On February 2, 2012, the Colorado Court of Appeals addressed issues of first impression arising under Colorado’s statute of repose for construction defect claims, which imposes an absolute deadline of six years from substantial completion of an improvement to assert defect claims against construction professionals.

In Shaw Construction v. United Builder Services, a Homeowners’ Association (HOA) sued the general contractor of a multi-phase condominium project. The general contractor then sued its subcontractors, but those claims were dismissed under the statute of repose. The contractor appealed, arguing that (1) in multi-phase projects “improvement” means the entire project; (2) the “substantial completion” triggering the statute did not occur until the project architect certified completion (after a certificate of occupancy was issued); and (3) the statute of repose was tolled by the HOA’s service of a Construction Defect Action Reform Act (CDARA) notice. The subcontractors argued that (1) the “improvement” was limited to their specific work; (2) “substantial completion” occurred when each subcontractor completed its work; and (3) a CDARA notice of claim served on other parties does not toll the statute of repose for the subcontractors.
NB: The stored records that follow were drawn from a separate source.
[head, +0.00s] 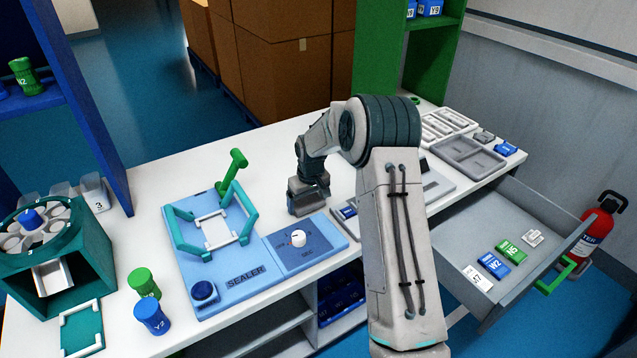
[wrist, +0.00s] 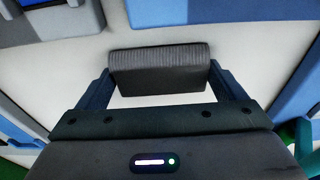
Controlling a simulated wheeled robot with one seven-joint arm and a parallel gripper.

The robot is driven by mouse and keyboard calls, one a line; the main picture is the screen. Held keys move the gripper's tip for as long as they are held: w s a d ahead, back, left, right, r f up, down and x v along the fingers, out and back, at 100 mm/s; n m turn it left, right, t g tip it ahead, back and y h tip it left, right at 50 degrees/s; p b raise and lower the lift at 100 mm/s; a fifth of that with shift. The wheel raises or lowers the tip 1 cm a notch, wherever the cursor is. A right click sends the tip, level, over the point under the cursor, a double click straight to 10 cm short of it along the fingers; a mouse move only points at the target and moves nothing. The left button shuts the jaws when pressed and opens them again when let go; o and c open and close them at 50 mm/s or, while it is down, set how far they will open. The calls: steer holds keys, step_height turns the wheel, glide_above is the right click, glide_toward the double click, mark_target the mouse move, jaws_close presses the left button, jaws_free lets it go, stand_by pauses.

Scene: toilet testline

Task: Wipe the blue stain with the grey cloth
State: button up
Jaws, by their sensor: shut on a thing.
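My gripper (head: 308,205) is low over the white table (head: 143,190), between the sealer and my forearm in the head view. In the wrist view, my gripper (wrist: 160,85) is shut on the grey cloth (wrist: 160,72), a ribbed, folded pad between its two blue fingers. The cloth is close to the white surface; I cannot tell whether it touches. I can make out no blue stain in either view; the cloth, gripper or arm may cover it.
The blue sealer (head: 245,284) with its green handle (head: 232,170) stands just left of the gripper. A green machine (head: 90,250) and two jars (head: 150,316) are farther left. An open drawer (head: 455,270) juts out at right. Grey trays (head: 468,157) lie at the back right.

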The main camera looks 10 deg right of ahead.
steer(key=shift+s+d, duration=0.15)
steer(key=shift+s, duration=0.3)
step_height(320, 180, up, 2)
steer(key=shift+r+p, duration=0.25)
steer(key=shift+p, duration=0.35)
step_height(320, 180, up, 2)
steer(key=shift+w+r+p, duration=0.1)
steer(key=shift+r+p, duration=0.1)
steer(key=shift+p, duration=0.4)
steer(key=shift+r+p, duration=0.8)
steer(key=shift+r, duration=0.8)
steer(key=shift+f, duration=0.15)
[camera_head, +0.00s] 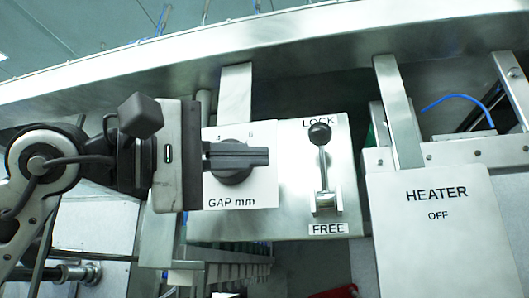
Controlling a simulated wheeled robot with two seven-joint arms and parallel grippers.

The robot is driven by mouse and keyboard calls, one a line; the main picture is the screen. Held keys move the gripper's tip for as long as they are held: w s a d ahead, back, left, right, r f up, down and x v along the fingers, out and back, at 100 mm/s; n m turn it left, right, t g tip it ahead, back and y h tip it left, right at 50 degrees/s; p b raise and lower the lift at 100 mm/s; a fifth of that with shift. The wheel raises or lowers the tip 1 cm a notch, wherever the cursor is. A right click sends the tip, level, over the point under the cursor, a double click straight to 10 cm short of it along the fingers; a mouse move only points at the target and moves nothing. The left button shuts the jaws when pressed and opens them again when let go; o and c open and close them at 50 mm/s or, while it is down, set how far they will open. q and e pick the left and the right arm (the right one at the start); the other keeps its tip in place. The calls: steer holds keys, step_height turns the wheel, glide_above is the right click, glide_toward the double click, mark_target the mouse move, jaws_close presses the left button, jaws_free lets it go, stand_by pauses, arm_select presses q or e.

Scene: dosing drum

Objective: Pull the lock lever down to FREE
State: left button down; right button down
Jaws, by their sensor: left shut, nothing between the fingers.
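The lock lever (322,160) is on a steel panel right of centre. Its black ball end points up, just under the LOCK label (318,122), and its stem runs down to a small metal pivot block (325,203). The FREE label (328,229) is below the block. My left gripper (264,157) comes in from the left. Its dark fingers are shut and empty, pointing right, in front of the GAP mm knob. The fingertips are left of the lever and apart from it in the picture. My right gripper is not in view.
The GAP mm dial knob (231,177) sits on a white plate, partly hidden by my left fingers. A HEATER box (437,240) marked OFF stands at the right. A steel beam (300,45) crosses above, with brackets hanging down. The panel between dial and lever is clear.

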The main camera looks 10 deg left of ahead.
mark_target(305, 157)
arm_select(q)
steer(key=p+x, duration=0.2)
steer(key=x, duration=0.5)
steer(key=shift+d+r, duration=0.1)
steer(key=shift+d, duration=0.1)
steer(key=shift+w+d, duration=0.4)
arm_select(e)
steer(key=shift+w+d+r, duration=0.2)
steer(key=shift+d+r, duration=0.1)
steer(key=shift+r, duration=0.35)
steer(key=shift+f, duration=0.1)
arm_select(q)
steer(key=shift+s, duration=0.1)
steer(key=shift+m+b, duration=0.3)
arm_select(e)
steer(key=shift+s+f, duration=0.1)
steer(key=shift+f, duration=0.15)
The Court of Appeals sided with the subcontractors.

First, the court ruled that an improvement “may be a discrete component of an entire project,” meaning completing one phase of a multi-phase project may constitute completion of the “improvement” and the six-year clock may start ticking before project completion. Whether a project component constitutes an improvement depends on whether the component is permanent and essential to the project’s function. The court did not decide whether an improvement triggering the statute of repose can be determined on a trade-by-trade basis.

Second, the court ruled that, because the project components that encompassed the subcontractors’ work were completed more than six years before the contractor filed its lawsuit, the statute of repose barred the contractor’s claims. The court did not decide whether substantial completion occurs when a certificate of occupancy is issued or when the architect certifies completion.

Finally, the court ruled that CDARA’s notice of claim process does not toll the statute of repose unless the subcontractor is served with a notice of claim. So, the contractor could not rely on the HOA’s notice of claim to toll the statute of repose for the contractor’s claims against the subcontractors.